(Stated goal) Find the lines that contain the word "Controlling" and copy each one.

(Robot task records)
________________________________________

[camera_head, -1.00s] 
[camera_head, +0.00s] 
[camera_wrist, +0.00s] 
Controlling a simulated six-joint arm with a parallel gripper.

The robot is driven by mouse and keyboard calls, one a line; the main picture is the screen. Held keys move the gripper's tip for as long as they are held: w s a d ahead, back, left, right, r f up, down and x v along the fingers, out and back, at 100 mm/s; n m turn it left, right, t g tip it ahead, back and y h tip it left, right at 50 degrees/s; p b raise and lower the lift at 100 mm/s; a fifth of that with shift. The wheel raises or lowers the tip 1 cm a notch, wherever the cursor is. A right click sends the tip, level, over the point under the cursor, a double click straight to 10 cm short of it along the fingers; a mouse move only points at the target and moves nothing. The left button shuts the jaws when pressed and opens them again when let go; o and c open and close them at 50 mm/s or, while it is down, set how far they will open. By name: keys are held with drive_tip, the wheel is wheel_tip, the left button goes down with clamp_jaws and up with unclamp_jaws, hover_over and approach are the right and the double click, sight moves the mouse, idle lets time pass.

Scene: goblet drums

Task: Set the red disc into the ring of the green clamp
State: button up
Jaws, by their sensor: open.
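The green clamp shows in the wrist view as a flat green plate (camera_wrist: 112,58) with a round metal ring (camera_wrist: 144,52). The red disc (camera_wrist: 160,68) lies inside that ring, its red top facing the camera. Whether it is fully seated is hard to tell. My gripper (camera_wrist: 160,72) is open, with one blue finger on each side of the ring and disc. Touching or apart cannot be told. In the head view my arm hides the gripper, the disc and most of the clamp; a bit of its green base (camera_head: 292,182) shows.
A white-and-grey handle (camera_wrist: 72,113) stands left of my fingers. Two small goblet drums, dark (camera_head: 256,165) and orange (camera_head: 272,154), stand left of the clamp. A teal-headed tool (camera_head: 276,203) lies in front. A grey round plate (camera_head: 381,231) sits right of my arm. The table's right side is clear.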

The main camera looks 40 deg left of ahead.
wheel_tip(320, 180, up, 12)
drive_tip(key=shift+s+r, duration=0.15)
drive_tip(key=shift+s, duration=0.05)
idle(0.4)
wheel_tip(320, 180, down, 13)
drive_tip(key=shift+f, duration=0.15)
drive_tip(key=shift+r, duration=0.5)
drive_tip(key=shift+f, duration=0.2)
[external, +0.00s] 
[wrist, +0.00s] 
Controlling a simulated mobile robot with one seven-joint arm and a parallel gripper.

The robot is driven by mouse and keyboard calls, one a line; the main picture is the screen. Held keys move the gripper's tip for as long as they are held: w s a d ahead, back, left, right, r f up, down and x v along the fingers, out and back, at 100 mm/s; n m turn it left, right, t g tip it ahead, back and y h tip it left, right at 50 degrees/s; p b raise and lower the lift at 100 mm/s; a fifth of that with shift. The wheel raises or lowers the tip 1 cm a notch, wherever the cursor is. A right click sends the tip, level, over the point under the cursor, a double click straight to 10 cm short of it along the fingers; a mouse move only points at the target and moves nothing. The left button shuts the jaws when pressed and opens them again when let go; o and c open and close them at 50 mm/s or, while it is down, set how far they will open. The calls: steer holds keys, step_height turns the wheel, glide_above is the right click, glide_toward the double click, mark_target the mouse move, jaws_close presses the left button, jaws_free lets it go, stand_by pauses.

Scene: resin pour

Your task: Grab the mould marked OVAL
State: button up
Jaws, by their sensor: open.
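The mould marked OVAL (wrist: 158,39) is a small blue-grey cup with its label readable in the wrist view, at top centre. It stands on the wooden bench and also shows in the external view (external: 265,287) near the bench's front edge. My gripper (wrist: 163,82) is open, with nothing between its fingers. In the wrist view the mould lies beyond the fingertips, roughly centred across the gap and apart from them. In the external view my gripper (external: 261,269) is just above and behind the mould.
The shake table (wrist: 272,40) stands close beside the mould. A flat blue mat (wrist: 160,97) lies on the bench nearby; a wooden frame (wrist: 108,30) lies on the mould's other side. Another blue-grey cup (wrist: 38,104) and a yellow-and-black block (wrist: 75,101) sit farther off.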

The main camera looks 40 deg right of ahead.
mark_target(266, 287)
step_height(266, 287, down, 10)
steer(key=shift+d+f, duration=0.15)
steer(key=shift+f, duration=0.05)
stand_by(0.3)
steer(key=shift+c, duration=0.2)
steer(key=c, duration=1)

________________________________________

(Solution to the problem)
Controlling a simulated six-joint arm with a parallel gripper.
Controlling a simulated mobile robot with one seven-joint arm and a parallel gripper.

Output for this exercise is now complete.